**Material**

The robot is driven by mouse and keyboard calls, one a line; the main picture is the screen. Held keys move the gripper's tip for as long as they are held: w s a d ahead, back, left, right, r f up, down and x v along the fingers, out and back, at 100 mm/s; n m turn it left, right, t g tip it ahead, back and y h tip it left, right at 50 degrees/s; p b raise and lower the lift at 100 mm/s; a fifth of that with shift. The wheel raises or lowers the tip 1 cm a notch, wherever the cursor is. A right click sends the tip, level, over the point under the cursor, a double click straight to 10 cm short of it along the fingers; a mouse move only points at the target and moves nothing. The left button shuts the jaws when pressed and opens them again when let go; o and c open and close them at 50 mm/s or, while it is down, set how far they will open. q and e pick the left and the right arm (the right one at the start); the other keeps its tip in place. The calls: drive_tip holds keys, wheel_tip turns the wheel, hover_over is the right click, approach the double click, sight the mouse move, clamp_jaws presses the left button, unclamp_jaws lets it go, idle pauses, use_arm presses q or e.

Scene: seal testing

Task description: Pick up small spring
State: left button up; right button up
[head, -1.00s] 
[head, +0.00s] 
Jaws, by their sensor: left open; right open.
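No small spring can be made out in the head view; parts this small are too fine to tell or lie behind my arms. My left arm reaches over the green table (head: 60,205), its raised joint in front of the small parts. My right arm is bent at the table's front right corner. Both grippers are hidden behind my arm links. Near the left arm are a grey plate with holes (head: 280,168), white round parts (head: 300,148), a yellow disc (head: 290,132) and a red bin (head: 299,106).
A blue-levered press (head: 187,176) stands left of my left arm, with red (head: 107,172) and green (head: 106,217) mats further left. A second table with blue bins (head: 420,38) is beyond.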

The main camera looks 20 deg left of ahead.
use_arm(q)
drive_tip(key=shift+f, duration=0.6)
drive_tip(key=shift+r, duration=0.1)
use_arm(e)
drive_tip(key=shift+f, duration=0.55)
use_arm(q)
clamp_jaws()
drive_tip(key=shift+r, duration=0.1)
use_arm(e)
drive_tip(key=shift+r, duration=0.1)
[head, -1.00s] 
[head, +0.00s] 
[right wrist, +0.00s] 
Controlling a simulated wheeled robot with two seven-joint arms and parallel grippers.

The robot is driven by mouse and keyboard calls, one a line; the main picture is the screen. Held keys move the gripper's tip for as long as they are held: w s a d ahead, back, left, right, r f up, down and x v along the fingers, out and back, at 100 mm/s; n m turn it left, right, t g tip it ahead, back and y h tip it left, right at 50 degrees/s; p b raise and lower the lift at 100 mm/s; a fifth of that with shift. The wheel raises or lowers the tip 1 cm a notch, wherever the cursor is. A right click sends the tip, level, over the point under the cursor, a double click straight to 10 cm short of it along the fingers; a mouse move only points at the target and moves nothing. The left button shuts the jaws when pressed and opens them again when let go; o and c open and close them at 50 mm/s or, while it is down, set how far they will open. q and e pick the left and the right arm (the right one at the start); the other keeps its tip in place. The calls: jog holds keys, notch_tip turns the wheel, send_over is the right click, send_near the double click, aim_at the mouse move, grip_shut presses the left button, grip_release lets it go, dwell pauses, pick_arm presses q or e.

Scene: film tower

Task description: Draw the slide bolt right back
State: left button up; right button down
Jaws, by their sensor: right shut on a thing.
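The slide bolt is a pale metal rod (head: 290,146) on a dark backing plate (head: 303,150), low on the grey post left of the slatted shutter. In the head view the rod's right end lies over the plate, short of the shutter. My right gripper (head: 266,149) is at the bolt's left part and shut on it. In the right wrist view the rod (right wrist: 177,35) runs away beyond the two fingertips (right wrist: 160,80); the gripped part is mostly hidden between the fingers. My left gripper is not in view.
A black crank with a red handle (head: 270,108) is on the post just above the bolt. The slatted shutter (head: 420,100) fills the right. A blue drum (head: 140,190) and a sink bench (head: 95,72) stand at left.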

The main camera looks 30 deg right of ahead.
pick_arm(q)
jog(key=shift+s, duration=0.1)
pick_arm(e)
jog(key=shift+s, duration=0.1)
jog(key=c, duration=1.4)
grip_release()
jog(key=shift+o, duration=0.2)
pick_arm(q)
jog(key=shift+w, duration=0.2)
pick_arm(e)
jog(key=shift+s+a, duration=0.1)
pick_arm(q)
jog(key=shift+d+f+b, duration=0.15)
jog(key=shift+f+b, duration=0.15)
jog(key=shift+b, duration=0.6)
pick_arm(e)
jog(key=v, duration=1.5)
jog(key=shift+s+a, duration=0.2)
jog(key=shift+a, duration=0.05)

**Goal**
Please repeat the material above, word for word and in full.

**Response to the task**
The robot is driven by mouse and keyboard calls, one a line; the main picture is the screen. Held keys move the gripper's tip for as long as they are held: w s a d ahead, back, left, right, r f up, down and x v along the fingers, out and back, at 100 mm/s; n m turn it left, right, t g tip it ahead, back and y h tip it left, right at 50 degrees/s; p b raise and lower the lift at 100 mm/s; a fifth of that with shift. The wheel raises or lowers the tip 1 cm a notch, wherever the cursor is. A right click sends the tip, level, over the point under the cursor, a double click straight to 10 cm short of it along the fingers; a mouse move only points at the target and moves nothing. The left button shuts the jaws when pressed and opens them again when let go; o and c open and close them at 50 mm/s or, while it is down, set how far they will open. q and e pick the left and the right arm (the right one at the start); the other keeps its tip in place. The calls: drive_tip holds keys, wheel_tip turns the wheel, hover_over is the right click, approach the double click, sight the mouse move, clamp_jaws presses the left button, unclamp_jaws lets it go, idle pauses, use_arm presses q or e.

Scene: seal testing

Task description: Pick up small spring
State: left button up; right button up
[head, -1.00s] 
[head, +0.00s] 
Jaws, by their sensor: left open; right open.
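No small spring can be made out in the head view; parts this small are too fine to tell or lie behind my arms. My left arm reaches over the green table (head: 60,205), its raised joint in front of the small parts. My right arm is bent at the table's front right corner. Both grippers are hidden behind my arm links. Near the left arm are a grey plate with holes (head: 280,168), white round parts (head: 300,148), a yellow disc (head: 290,132) and a red bin (head: 299,106).
A blue-levered press (head: 187,176) stands left of my left arm, with red (head: 107,172) and green (head: 106,217) mats further left. A second table with blue bins (head: 420,38) is beyond.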

The main camera looks 20 deg left of ahead.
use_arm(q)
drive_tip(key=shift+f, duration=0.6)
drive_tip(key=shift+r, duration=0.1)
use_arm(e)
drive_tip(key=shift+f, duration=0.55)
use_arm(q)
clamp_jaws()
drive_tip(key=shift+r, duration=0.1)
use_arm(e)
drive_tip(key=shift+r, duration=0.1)
[head, -1.00s] 
[head, +0.00s] 
[right wrist, +0.00s] 
Controlling a simulated wheeled robot with two seven-joint arms and parallel grippers.

The robot is driven by mouse and keyboard calls, one a line; the main picture is the screen. Held keys move the gripper's tip for as long as they are held: w s a d ahead, back, left, right, r f up, down and x v along the fingers, out and back, at 100 mm/s; n m turn it left, right, t g tip it ahead, back and y h tip it left, right at 50 degrees/s; p b raise and lower the lift at 100 mm/s; a fifth of that with shift. The wheel raises or lowers the tip 1 cm a notch, wherever the cursor is. A right click sends the tip, level, over the point under the cursor, a double click straight to 10 cm short of it along the fingers; a mouse move only points at the target and moves nothing. The left button shuts the jaws when pressed and opens them again when let go; o and c open and close them at 50 mm/s or, while it is down, set how far they will open. q and e pick the left and the right arm (the right one at the start); the other keeps its tip in place. The calls: jog holds keys, notch_tip turns the wheel, send_over is the right click, send_near the double click, aim_at the mouse move, grip_shut presses the left button, grip_release lets it go, dwell pauses, pick_arm presses q or e.

Scene: film tower

Task description: Draw the slide bolt right back
State: left button up; right button down
Jaws, by their sensor: right shut on a thing.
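The slide bolt is a pale metal rod (head: 290,146) on a dark backing plate (head: 303,150), low on the grey post left of the slatted shutter. In the head view the rod's right end lies over the plate, short of the shutter. My right gripper (head: 266,149) is at the bolt's left part and shut on it. In the right wrist view the rod (right wrist: 177,35) runs away beyond the two fingertips (right wrist: 160,80); the gripped part is mostly hidden between the fingers. My left gripper is not in view.
A black crank with a red handle (head: 270,108) is on the post just above the bolt. The slatted shutter (head: 420,100) fills the right. A blue drum (head: 140,190) and a sink bench (head: 95,72) stand at left.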

The main camera looks 30 deg right of ahead.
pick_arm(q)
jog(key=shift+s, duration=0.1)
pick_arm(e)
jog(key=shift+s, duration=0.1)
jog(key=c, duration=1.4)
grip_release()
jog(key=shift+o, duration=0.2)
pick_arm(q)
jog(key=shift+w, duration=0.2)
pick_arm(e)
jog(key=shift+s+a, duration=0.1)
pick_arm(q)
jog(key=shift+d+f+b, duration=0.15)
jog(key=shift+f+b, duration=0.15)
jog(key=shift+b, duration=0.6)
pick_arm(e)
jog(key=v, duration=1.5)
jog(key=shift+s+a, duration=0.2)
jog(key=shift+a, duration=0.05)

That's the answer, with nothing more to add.